Indeed, investors with exposure to AI-themed investments have enjoyed triple-digit returns from stocks like Nvidia and Meta so far in 2023. But there is reason for caution against chasing at this point in the cycle. Exposure to growth-oriented investments is still warranted, but valuations may not be as compelling as other global equity asset classes.
Other Areas of Interest
In U.S. equities, large-capitalization stocks have driven the lion’s share of the market’s gains so far this year. But investors should not abandon mid and small caps, as they appear somewhat attractively priced relative to their historical P/E ratios. Small caps tend to be more leveraged to economic growth. As such, investors may want to lean into this trade if they are of the mindset that GDP growth is likely to pick up from current levels.
Another area of potential opportunity is foreign equities. Valuations are compelling across developed international markets and select emerging markets, including China (see chart below). Sentiment is also relatively bearish toward foreign equities, which could represent an opportunity from a contrarian perspective. Now, the old adage that “you make more money when things go from really bad to merely awful than you do when things go from good to great” seems appropriate when thinking about international investing
The bottom line with equities is that caution is warranted given the impressive rally we have experienced in the first half of the year. Geopolitical risks still abound, and we are not out of the woods when it comes to inflation. Now is a good time for investors to look at their portfolios to ensure that they are well diversified and not overexposed to the areas of the market that may have been working too well (i.e., technology) as of late.
A Favorable Environment for Fixed Income?
If technology and growth stocks have been the belle of the ball, fixed income might best be described as an outright pariah over the past year. On one hand, it is understandable. Bond investors are not accustomed to the double-digit losses that many experienced in 2022. The fear that inflation is still not under control and interest rates may continue to increase is probably keeping some investors on the sideline instead of allocating to bonds.
But the environment for many fixed income asset classes looks much more constructive compared to this time last year. Interest rates have risen to levels that haven’t been seen by fixed income investors in quite some time. This dynamic has created a favorable yield environment for those who rely on their portfolios as a source of income. The short and intermediate portion of the yield curve is especially appealing for investors who do not want to assume a lot of duration risk at this point in the cycle.
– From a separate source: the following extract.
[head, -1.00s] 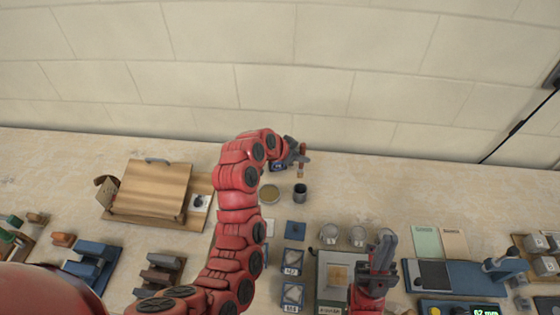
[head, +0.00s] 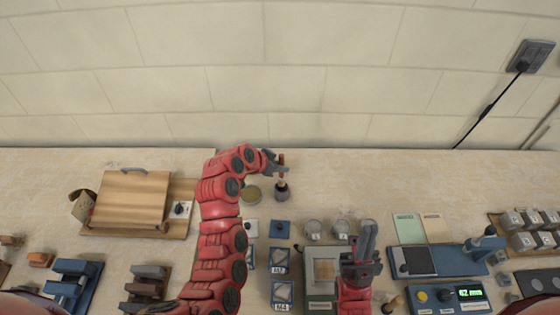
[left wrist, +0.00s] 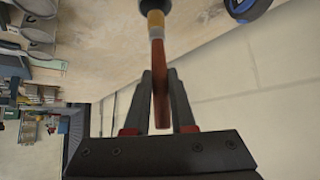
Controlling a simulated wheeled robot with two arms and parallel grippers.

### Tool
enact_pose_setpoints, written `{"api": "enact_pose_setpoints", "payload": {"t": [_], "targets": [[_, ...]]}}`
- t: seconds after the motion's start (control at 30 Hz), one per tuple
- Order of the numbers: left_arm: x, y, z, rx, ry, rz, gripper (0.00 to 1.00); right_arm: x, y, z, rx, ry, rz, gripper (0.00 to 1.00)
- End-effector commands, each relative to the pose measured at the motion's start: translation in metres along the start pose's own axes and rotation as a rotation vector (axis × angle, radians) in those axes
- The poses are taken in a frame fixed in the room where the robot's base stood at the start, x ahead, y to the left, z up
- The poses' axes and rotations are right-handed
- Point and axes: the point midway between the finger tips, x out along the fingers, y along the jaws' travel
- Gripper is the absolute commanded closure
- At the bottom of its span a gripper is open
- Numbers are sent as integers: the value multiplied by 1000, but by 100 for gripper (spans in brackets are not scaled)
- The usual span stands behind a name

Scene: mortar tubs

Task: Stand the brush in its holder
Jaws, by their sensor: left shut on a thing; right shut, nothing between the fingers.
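The brush (head: 282,170) has a reddish-brown handle and is held roughly upright. My left gripper (head: 279,162) is shut on its handle; the left wrist view shows the handle (left wrist: 157,70) between the two fingers, with a pale band and a yellow part beyond. The holder, a dark grey cup (head: 282,193), stands directly below the brush. The brush's lower end meets the cup's mouth; I cannot tell how deep it reaches. In the left wrist view the cup (left wrist: 152,5) is cut off at the top edge. My right gripper (head: 367,240) is shut and empty, away to the right.
A round tan-topped tub (head: 251,195) stands just left of the cup. A blue square (head: 280,229) and two grey tubs (head: 313,229) lie nearer. A wooden board (head: 130,198) is at the left. The bench right of the cup is clear towards the wall.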

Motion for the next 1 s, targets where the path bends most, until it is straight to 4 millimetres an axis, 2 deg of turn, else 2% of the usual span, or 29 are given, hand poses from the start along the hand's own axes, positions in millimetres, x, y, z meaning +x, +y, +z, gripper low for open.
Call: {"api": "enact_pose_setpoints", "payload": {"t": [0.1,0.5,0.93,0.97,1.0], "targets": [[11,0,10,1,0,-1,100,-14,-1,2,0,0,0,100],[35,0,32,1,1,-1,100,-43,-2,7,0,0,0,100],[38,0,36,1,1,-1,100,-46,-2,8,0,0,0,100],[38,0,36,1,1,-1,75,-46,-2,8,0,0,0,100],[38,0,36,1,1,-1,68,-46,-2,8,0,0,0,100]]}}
A diversified fixed income portfolio makes sense, keeping in mind that there are certain sectors that do not appear as attractive as they have been in the past. Specifically, bank loans and high yield are two credit-sensitive areas that don’t have the most appealing risk/reward profile, so moving “up in quality” is a trade that should be considered. For example, tilting a fixed income allocation of a portfolio more toward Treasuries and mortgages could improve the diversification benefits, as these two sectors tend to have lower correlation to other risk assets.
The Big Picture
So far in 2023, equity and fixed income markets have performed well. A rebalancing approach that results in fading those areas that have performed extremely well while leaning into asset classes that haven’t delivered stellar returns could be a sensible strategy as we enter the second half of the year.